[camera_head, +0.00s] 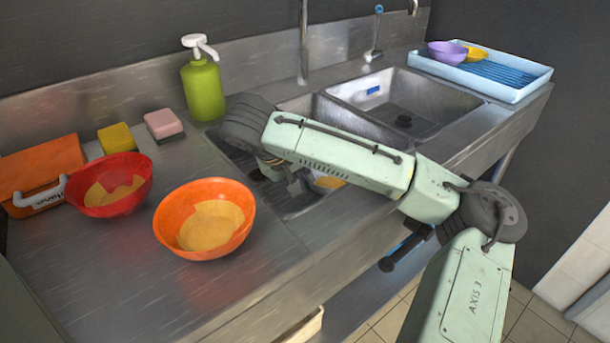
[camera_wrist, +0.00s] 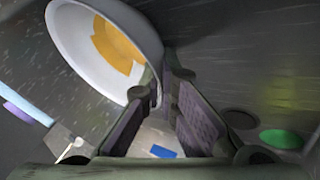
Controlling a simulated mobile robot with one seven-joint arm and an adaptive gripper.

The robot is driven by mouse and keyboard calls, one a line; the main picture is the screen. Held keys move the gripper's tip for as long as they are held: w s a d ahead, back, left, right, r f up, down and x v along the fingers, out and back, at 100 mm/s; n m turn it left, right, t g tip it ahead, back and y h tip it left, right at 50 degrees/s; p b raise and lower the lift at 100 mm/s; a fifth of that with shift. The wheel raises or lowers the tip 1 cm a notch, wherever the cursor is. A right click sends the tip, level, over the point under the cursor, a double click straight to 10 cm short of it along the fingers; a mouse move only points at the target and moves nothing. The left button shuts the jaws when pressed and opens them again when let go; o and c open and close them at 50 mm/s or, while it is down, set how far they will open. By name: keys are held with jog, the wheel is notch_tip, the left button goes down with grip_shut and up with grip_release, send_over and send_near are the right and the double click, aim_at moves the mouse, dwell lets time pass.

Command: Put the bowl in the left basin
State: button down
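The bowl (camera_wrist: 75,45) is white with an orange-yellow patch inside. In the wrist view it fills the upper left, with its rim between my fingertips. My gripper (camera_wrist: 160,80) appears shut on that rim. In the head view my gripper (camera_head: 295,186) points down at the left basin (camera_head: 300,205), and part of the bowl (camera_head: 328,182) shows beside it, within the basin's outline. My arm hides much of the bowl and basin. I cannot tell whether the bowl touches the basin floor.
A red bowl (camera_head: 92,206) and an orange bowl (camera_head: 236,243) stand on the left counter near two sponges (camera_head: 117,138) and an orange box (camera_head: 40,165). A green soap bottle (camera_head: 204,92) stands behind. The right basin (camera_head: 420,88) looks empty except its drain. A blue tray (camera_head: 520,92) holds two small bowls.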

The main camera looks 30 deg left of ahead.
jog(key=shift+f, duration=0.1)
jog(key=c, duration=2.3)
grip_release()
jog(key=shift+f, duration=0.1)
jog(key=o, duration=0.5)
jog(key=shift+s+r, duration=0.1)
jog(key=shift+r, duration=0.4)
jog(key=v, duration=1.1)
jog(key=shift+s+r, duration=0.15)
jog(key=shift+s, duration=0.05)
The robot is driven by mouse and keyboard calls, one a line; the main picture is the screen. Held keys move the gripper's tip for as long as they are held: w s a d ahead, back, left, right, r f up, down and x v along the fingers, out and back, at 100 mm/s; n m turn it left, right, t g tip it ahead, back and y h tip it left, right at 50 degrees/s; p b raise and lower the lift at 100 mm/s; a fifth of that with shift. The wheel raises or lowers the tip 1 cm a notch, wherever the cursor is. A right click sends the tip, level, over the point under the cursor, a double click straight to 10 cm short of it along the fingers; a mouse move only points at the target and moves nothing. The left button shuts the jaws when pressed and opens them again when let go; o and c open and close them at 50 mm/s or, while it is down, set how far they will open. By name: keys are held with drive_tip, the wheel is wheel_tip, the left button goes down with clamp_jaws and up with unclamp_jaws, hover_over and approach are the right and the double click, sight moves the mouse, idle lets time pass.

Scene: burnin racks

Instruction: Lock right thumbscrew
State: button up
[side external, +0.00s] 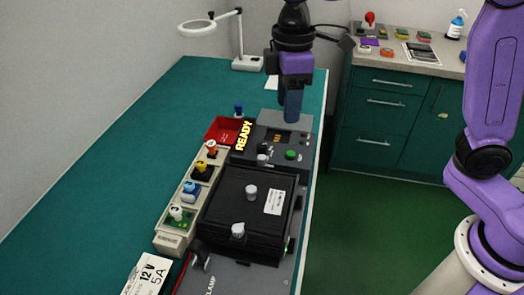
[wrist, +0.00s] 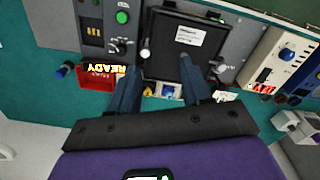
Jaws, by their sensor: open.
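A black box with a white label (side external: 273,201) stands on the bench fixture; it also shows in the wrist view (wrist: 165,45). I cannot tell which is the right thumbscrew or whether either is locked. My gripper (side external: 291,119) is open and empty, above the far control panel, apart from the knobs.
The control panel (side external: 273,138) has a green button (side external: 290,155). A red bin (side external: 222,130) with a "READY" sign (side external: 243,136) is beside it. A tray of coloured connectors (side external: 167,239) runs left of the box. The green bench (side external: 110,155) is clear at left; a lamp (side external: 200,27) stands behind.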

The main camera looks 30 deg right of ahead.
====================
* Aim of the task:
Quote the lines above exactly, starting with the one that has "idle lets time pass." and ending with the one that has "[wrist, +0.00s]"; drop the pictures and include nothing else.

* Answer:
The robot is driven by mouse and keyboard calls, one a line; the main picture is the screen. Held keys move the gripper's tip for as long as they are held: w s a d ahead, back, left, right, r f up, down and x v along the fingers, out and back, at 100 mm/s; n m turn it left, right, t g tip it ahead, back and y h tip it left, right at 50 degrees/s; p b raise and lower the lift at 100 mm/s; a fifth of that with shift. The wheel raises or lowers the tip 1 cm a notch, wherever the cursor is. A right click sends the tip, level, over the point under the cursor, a double click straight to 10 cm short of it along the fingers; a mouse move only points at the target and moves nothing. The left button shuts the jaws when pressed and opens them again when let go; o and c open and close them at 50 mm/s or, while it is down, set how far they will open. By name: keys are held with drive_tip, the wheel is wheel_tip, the left button goes down with clamp_jaws and up with unclamp_jaws, hover_over and approach are the right and the double click, sight moves the mouse, idle lets time pass.

Scene: burnin racks

Instruction: Lock right thumbscrew
State: button up
[side external, +0.00s] 
[wrist, +0.00s] 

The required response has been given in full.